My only mistake in this thread is to believe whatever you said without reading up on who made the Super Mutants.
As for the "not Fallout 3" assertion, read up on "Richard Moreau" / "Richard Grey" / "The Master".
My only mistake in this thread is to believe whatever you said without reading up on who made the Super Mutants.
As for the "not Fallout 3" assertion, read up on "Richard Moreau" / "Richard Grey" / "The Master".
Considering they
I beg to differ.
That character is from Fallout 1, not Fallout 3, which is why I was wondering if you meant Fallout 1.
I wasn't criticizing you. I'm sorry if I gave off that impression.
The BoS and the Institute are morally grey, neither are fully evil.
They do bad things but they also do good things, which makes them not 100% evil, thus morally grey. The Railroad don't do anything evil but they're stupid, they see the Institute solely as the source of synths, basically a sciency Paradise Falls and want to completely destroy it, even though most people in it are actually nice enough and they have several other branches working on very beneficial stuff.
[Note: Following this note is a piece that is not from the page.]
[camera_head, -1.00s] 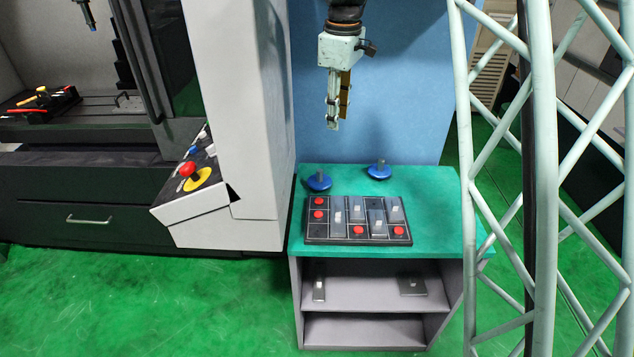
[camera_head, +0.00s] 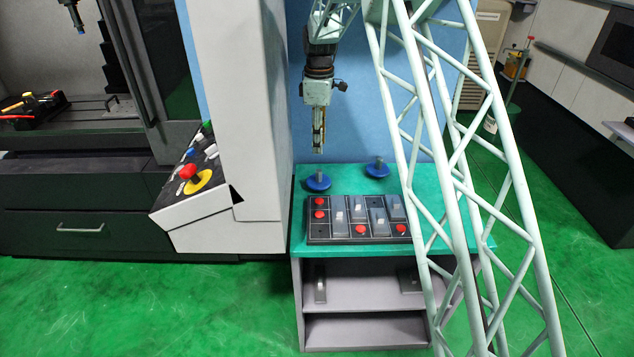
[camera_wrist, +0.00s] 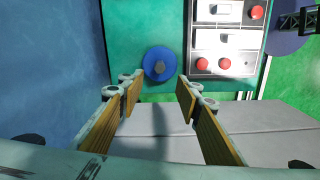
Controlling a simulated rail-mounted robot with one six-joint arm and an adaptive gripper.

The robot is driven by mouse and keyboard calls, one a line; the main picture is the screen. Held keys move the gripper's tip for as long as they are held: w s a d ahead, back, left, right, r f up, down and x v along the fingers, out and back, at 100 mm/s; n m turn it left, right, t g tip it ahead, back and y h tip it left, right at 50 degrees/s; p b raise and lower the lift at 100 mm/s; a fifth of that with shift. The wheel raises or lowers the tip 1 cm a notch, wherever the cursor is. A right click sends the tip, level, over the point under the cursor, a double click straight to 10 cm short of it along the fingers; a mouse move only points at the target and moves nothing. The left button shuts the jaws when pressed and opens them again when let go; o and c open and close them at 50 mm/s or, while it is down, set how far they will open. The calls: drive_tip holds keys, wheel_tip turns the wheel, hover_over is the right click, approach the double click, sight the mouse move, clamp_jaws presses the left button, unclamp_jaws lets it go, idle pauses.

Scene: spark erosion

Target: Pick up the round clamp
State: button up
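Two blue round clamps with dark upright stems stand on the green tabletop (camera_head: 440,235): a left one (camera_head: 318,182) and a right one (camera_head: 377,168). My gripper (camera_head: 318,150) hangs pointing down, just above the left clamp and apart from it in the head view. In the wrist view my gripper (camera_wrist: 158,84) is open, its wood-coloured finger pads spread with nothing between them. The left clamp (camera_wrist: 160,66) shows below and beyond the fingertips, near the middle of the gap. The right clamp is not seen in the wrist view.
A dark tray (camera_head: 325,230) with grey blocks and red knobs lies in front of the clamps. A blue wall (camera_head: 350,130) stands behind the table. The machine's control panel (camera_head: 200,170) is close on the left. My lattice arm crosses the table's right side.

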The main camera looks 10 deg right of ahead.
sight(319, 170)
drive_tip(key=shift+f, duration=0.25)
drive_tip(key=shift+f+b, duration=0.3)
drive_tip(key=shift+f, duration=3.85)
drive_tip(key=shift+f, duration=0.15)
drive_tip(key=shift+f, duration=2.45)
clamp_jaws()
The Minutemen are the only faction you really can't fault for anything, they just want to protect helpless people and they only decide to war with another faction if you as their leader order them to.
More on topic, if you want to be the most evil possible within the plot, side with the BoS. They want to kill the few Super Mutants who are actually ok people, they want to kill all non-feral ghouls, many of which are ok people, they want to destroy one of the biggest sources of scientific progress in the world just because they don't like it and/or because it's not theirs, they sanction mass murder of settlers if it'll get them a farm to get crops, etc. They're a big bunch of dumb bigoted [censored]s who thinks they're officially entitled to everything they want.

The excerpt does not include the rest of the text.